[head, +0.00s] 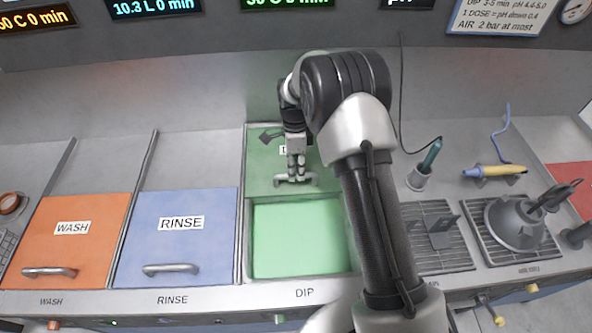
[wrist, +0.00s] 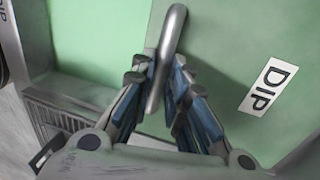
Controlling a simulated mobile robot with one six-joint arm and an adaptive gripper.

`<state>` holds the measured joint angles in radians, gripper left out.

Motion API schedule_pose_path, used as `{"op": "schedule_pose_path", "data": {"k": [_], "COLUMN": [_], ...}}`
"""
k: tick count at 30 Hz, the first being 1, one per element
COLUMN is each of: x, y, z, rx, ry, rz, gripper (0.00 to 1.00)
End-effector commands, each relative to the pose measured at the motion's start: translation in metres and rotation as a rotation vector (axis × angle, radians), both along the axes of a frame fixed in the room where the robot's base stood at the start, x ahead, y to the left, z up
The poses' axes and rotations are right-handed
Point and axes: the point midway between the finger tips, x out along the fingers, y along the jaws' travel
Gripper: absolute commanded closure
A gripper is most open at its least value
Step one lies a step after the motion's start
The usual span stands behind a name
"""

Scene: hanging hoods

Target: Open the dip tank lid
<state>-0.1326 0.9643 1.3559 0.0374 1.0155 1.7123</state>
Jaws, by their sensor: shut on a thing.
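The green dip tank lid (head: 262,172) is pushed back, with its front edge well behind the tank's front rim. In front of it, the tank opening shows a light green inside (head: 300,240). My gripper (head: 296,176) is shut on the lid's grey bar handle (head: 312,182). The wrist view shows the handle (wrist: 172,45) between the blue-padded fingers (wrist: 162,95), beside the DIP label (wrist: 268,87) on the lid. In the head view my arm hides part of the lid and the right side of the tank.
The orange wash lid (head: 82,240) and blue rinse lid (head: 180,235) are shut at the left. At the right are a cup with a teal-handled tool (head: 420,178), a yellow tool (head: 493,171), grates (head: 440,255) and a grey hood-shaped device (head: 520,225). Display panels hang above.

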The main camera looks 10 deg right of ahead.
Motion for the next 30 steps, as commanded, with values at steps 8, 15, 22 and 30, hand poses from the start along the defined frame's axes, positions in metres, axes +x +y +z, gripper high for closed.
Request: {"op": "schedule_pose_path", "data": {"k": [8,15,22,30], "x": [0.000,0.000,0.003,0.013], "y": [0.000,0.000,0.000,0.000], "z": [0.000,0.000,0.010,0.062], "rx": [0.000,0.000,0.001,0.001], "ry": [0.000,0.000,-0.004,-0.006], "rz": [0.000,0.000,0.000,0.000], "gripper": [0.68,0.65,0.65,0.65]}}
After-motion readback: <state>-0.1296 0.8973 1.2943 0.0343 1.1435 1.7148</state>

* [Directions for this task]
Leave out the pictures and repeat the lines from the start of the material through the line with "Point and axes: the", inclusive.

* [Exercise solution]
[head, +0.00s] 
[wrist, +0.00s] 
Controlling a simulated mobile robot with one six-joint arm and an adaptive gripper.

`<state>` holds the measured joint angles in radians, gripper left out.

Motion API schedule_pose_path, used as `{"op": "schedule_pose_path", "data": {"k": [_], "COLUMN": [_], ...}}`
"""
k: tick count at 30 Hz, the first being 1, one per element
COLUMN is each of: x, y, z, rx, ry, rz, gripper (0.00 to 1.00)
End-effector commands, each relative to the pose measured at the motion's start: translation in metres and rotation as a rotation vector (axis × angle, radians), both along the axes of a frame fixed in the room where the robot's base stood at the start, x ahead, y to the left, z up
The poses' axes and rotations are right-handed
Point and axes: the point midway between the finger tips, x out along the fingers, y along the jaws' travel

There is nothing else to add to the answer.